The $1$-unary algebra $\mathbb A =\langle \mathbb Z; f(x)\rangle$, where $f^{\mathbb A}(x)=x+1$, provides a negative answer to the question. This algebra has transitive automorphism group, since all powers of $f^{\mathbb A}(x)$ are automorphisms.
The terms in this language in the variable $x$ are $x, f(x), f^2(x), \ldots$, so each proper subvariety of the variety of all $1$-unary algebras is axiomatizable by some set of identities of the form $f^m(x)\approx f^n(x)$, $m\neq n$, or of the form $f^m(x)\approx f^n(y)$. None of these hold in $\mathbb A$, so $\mathbb A$ generates the variety of all $1$-unary algebras.

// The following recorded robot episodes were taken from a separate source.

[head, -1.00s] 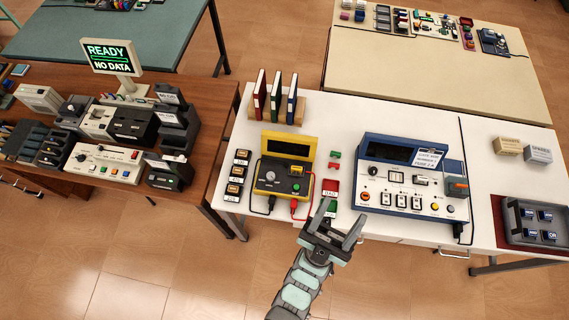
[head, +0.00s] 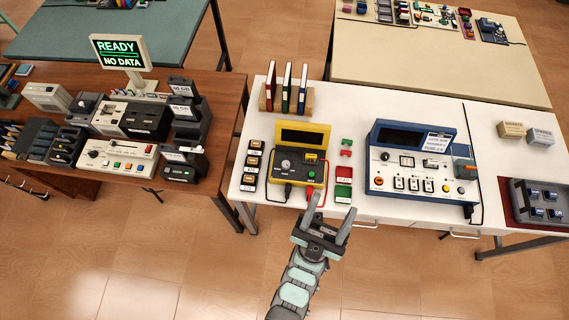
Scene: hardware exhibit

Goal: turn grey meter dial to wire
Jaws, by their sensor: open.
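A yellow-cased meter (head: 296,168) with a dark face stands on the white table, its lid tilted up at the back. Its small grey dial (head: 285,165) sits on the left part of the face; its pointer setting is too small to read. A red lead (head: 322,192) and a black lead come from the meter's front. My gripper (head: 331,212) is open and empty, in front of the meter and slightly right of it, at the table's front edge. It is apart from the dial.
A blue-framed console (head: 420,168) stands right of the meter, with red and green blocks (head: 343,173) between them. Several small labelled blocks (head: 250,160) line the meter's left side. Books (head: 286,90) stand behind it. A grey tray (head: 541,203) is far right.

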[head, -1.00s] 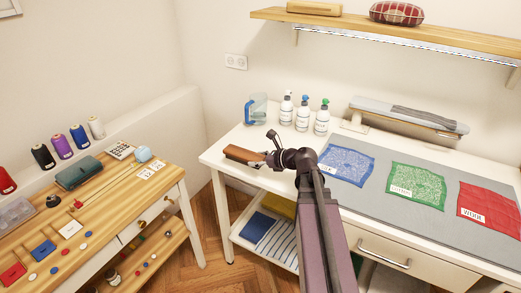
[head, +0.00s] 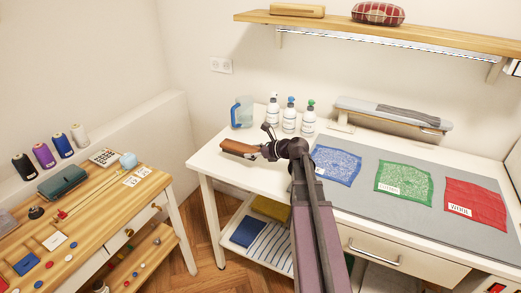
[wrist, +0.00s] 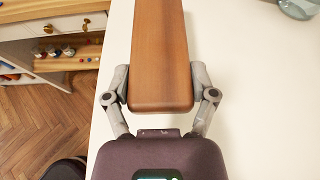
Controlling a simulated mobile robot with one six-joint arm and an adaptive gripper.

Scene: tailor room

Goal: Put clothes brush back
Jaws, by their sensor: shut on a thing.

Let $\mathbb B = \langle \mathbb Z; f(x)\rangle$ where $f^{\mathbb B}(x)=|x|$. $\mathbb B$ is a $1$-unary algebra whose basic operation has proper range. The algebra $\mathbb B_B$ has the property that its clone consists of essentially unary operations only, it contains all the constant operations on the domain, and it contains a nonsurjective unary operation $f^{\mathbb B}(x)$.
Let $\mathbb C$ be any algebra defined on the same set as $\mathbb B$ whose polynomial clone agrees with that of $\mathbb B$. Then $\mathbb C_C$ has the property that its clone consists of essentially unary operations only, it contains all the constant operations on the domain, and it contains a nonsurjective unary operation $f^{\mathbb B}(x)$. Since the clone of the reduct $\mathbb C$ contains all the nonconstant operations of the clone of $\mathbb C_C$, the clone of $\mathbb C$ must contain $f^{\mathbb B}(x)$. The range of $f^{\mathbb B}(x)$ is closed under any automorphism of $\mathbb C$, so the automorphism group of $\mathbb C$ is not transitive.
Altogether this shows that (i) $\mathbb A$ has transitive automorphism group (so $\mathbb A$ is point-transitive), but (ii) the variety generated by $\mathbb A$ contains an algebra $\mathbb B$ that is not almost-point-transitive.